Researchers criticize Tridium for being 'unresponsive' to security issues

Rios and McCorkle worked with the newspaper in an investigation of Tridium’s Niagara Framework, which enables millions of devices to be linked and controlled via the internet.

The researchers discovered security gaps in Niagara that could enable hackers to download and decrypt user names and passwords, among other issues.

In a follow-up blog to the report, Rios and McCorkle said they were “disappointed” that it took so long for the public exposure of the security gaps in the Niagara Framework and that the US government continued to purchase the Niagara software even though an audit last year turned up critical, remotely exploitable vulnerabilities.

“We are disappointed that our taxpayer money paid for the ignored security audit, paid for the acquisition, and paid for the implementation/deployment of known vulnerable software. We’d like to challenge our nation’s leadership to evaluate the failures in our current processes surrounding the acquisition of software that support critical infrastructure and industrial control systems”, they wrote.

At the same time, the researchers had praise for the Department of Homeland Security’s ICS-CERT. After being informed of the security issues, ICS-CERT has been making “every effort” with Tridium to get the problems fixed. “We especially want to thank those ICS-CERT analysts who kept us apprised of developments despite the lack of response and unwillingness of Tridium to accept responsibility for the issue”, they wrote.

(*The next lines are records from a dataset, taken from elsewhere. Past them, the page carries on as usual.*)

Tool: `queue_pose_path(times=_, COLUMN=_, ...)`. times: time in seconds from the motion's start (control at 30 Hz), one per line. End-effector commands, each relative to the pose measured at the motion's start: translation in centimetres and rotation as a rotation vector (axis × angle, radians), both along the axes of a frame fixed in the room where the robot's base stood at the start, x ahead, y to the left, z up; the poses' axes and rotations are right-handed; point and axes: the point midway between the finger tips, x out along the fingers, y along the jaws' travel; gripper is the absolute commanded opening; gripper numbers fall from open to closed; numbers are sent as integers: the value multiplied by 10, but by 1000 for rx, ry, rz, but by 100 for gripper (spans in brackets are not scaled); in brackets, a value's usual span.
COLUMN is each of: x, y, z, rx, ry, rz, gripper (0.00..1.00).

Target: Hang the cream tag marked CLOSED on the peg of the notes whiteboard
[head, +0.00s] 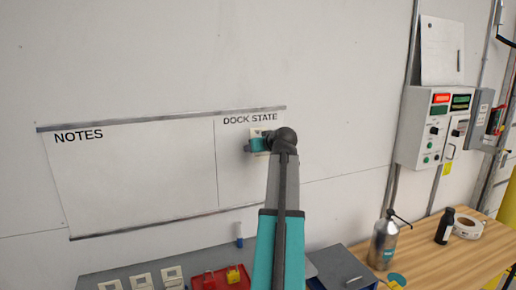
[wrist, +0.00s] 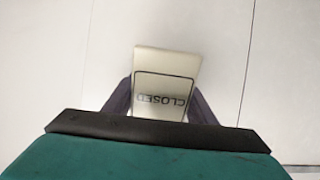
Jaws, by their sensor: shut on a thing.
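The cream tag (wrist: 165,82) marked CLOSED is between my gripper's fingers in the wrist view, its lettering upside down there. My gripper (wrist: 160,108) is shut on it. In the head view my gripper (head: 258,142) is in front of the DOCK STATE part of the whiteboard (head: 135,175), and only a small cream patch of the tag (head: 256,132) shows. The arm and gripper cover part of that panel. I cannot make out a peg, or whether the tag touches the board.
Below the board a grey bench holds several cream tags (head: 142,281) and a red tray (head: 207,281). At right a wooden bench (head: 430,262) carries a metal bottle (head: 383,243), a black bottle (head: 445,227) and a tape roll (head: 468,227). A control box (head: 430,130) is on the wall.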

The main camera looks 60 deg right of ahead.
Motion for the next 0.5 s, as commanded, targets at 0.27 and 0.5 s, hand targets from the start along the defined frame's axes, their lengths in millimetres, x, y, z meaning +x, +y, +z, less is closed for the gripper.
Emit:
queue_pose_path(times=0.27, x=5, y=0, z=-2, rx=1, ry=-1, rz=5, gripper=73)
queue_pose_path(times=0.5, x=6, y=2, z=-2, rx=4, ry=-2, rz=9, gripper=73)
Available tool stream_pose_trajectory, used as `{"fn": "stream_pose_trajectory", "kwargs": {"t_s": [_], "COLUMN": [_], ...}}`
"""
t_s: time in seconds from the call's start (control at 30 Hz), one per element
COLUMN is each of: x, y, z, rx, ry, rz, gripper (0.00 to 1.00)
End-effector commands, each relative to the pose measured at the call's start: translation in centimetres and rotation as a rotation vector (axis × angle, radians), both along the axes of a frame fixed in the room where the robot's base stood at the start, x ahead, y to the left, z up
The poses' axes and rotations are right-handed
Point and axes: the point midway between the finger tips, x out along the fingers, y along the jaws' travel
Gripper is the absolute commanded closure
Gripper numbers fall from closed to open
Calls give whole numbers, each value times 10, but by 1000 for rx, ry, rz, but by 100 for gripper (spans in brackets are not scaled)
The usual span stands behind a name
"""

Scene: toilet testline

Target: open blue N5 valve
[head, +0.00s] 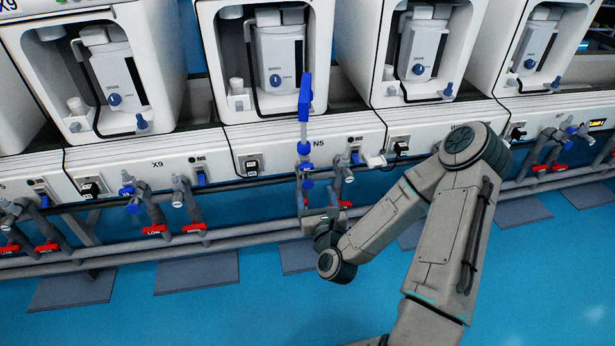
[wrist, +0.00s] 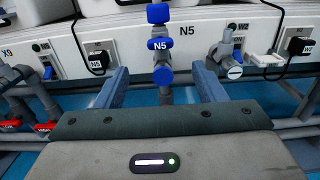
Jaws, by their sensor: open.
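The blue N5 valve (wrist: 160,48) carries an N5 tag and sits on a grey vertical pipe. A blue part shows just below the tag and a blue block above it. My gripper (wrist: 161,72) is open, with one blue-grey finger on each side of the valve's pipe. There are visible gaps between the fingers and the pipe, and I see no contact. In the head view my gripper (head: 308,208) is small and partly hidden at the pipework under the valve.
A tall blue piece (head: 305,97) rises above the N5 valve. Red-handled valves (head: 193,228) and grey horizontal pipes (head: 230,243) run along the line. Open blue floor (head: 190,315) lies in front.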

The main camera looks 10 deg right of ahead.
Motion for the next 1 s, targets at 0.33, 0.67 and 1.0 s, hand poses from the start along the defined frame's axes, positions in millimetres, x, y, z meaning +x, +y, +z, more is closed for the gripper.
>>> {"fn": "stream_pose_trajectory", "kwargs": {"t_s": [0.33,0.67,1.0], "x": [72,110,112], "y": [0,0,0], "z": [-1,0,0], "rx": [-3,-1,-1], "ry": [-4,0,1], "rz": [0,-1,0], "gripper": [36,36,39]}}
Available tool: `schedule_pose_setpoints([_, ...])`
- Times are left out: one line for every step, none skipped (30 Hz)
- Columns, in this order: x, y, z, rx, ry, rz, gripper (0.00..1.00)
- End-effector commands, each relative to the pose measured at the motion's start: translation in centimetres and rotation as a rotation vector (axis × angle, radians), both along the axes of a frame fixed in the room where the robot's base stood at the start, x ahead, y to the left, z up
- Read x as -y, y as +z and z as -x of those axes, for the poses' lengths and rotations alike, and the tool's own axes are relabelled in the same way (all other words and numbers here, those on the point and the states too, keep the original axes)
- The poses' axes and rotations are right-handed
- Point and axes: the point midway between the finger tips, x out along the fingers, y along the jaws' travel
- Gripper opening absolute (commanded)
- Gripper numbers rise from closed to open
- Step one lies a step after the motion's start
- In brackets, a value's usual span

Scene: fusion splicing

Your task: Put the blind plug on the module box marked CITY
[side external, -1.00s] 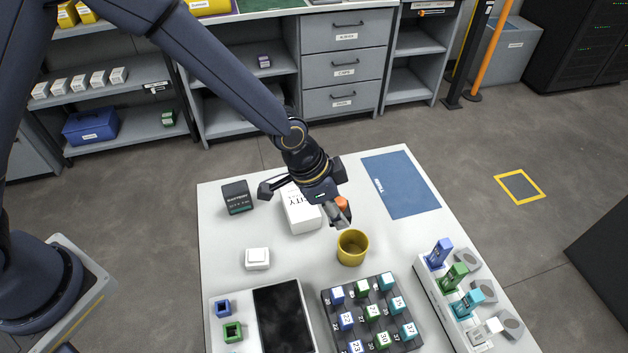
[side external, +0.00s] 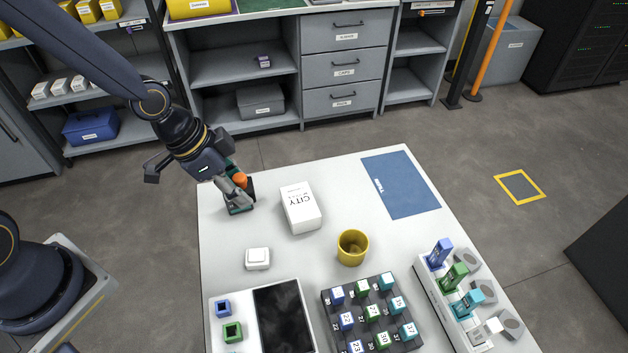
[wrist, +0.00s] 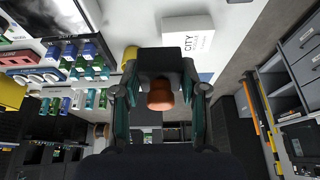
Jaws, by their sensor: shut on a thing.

Rios and McCorkle chastised Tridium for its inaction and “eagerness to blame the customer.” In the Washington Post article, Tridium founder John Sublett said that the company was trying to better communicate to customers the security risks in cyberspace.

The researchers scoffed at Tridium’s view that its customers needed to be better informed about security. “The root cause of these issues is poor design and coding practices from Tridium itself. Maybe Tridium should invest in training their developers about security first”, they concluded.